#### Written request
Provide the data again in its entirety, exactly as given.

#### Available data
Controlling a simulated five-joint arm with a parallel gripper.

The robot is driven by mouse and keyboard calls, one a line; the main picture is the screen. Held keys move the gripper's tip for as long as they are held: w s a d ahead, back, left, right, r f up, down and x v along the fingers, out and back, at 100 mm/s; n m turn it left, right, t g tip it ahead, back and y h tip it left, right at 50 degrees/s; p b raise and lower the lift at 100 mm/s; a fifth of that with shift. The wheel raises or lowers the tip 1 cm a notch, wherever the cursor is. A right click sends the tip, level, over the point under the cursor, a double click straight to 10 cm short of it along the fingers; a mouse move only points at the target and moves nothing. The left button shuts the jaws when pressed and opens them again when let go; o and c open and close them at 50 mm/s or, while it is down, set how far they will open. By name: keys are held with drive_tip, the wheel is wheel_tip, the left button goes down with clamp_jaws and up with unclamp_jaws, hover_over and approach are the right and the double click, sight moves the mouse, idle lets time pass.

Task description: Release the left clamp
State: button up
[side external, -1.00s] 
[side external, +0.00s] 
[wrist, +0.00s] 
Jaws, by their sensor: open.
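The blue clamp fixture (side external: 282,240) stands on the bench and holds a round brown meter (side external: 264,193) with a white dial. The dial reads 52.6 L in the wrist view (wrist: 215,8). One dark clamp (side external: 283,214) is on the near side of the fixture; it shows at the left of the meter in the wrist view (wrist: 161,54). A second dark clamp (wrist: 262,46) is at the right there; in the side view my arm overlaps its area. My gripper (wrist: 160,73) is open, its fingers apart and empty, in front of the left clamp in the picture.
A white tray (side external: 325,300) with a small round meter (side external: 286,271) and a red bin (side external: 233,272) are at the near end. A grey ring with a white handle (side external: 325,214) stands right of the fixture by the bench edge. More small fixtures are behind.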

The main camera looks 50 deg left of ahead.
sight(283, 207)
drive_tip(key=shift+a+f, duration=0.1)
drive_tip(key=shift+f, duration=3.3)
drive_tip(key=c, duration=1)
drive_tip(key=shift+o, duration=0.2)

#### Solution for this exercise
Controlling a simulated five-joint arm with a parallel gripper.

The robot is driven by mouse and keyboard calls, one a line; the main picture is the screen. Held keys move the gripper's tip for as long as they are held: w s a d ahead, back, left, right, r f up, down and x v along the fingers, out and back, at 100 mm/s; n m turn it left, right, t g tip it ahead, back and y h tip it left, right at 50 degrees/s; p b raise and lower the lift at 100 mm/s; a fifth of that with shift. The wheel raises or lowers the tip 1 cm a notch, wherever the cursor is. A right click sends the tip, level, over the point under the cursor, a double click straight to 10 cm short of it along the fingers; a mouse move only points at the target and moves nothing. The left button shuts the jaws when pressed and opens them again when let go; o and c open and close them at 50 mm/s or, while it is down, set how far they will open. By name: keys are held with drive_tip, the wheel is wheel_tip, the left button goes down with clamp_jaws and up with unclamp_jaws, hover_over and approach are the right and the double click, sight moves the mouse, idle lets time pass.

Task description: Release the left clamp
State: button up
[side external, -1.00s] 
[side external, +0.00s] 
[wrist, +0.00s] 
Jaws, by their sensor: open.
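The blue clamp fixture (side external: 282,240) stands on the bench and holds a round brown meter (side external: 264,193) with a white dial. The dial reads 52.6 L in the wrist view (wrist: 215,8). One dark clamp (side external: 283,214) is on the near side of the fixture; it shows at the left of the meter in the wrist view (wrist: 161,54). A second dark clamp (wrist: 262,46) is at the right there; in the side view my arm overlaps its area. My gripper (wrist: 160,73) is open, its fingers apart and empty, in front of the left clamp in the picture.
A white tray (side external: 325,300) with a small round meter (side external: 286,271) and a red bin (side external: 233,272) are at the near end. A grey ring with a white handle (side external: 325,214) stands right of the fixture by the bench edge. More small fixtures are behind.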

The main camera looks 50 deg left of ahead.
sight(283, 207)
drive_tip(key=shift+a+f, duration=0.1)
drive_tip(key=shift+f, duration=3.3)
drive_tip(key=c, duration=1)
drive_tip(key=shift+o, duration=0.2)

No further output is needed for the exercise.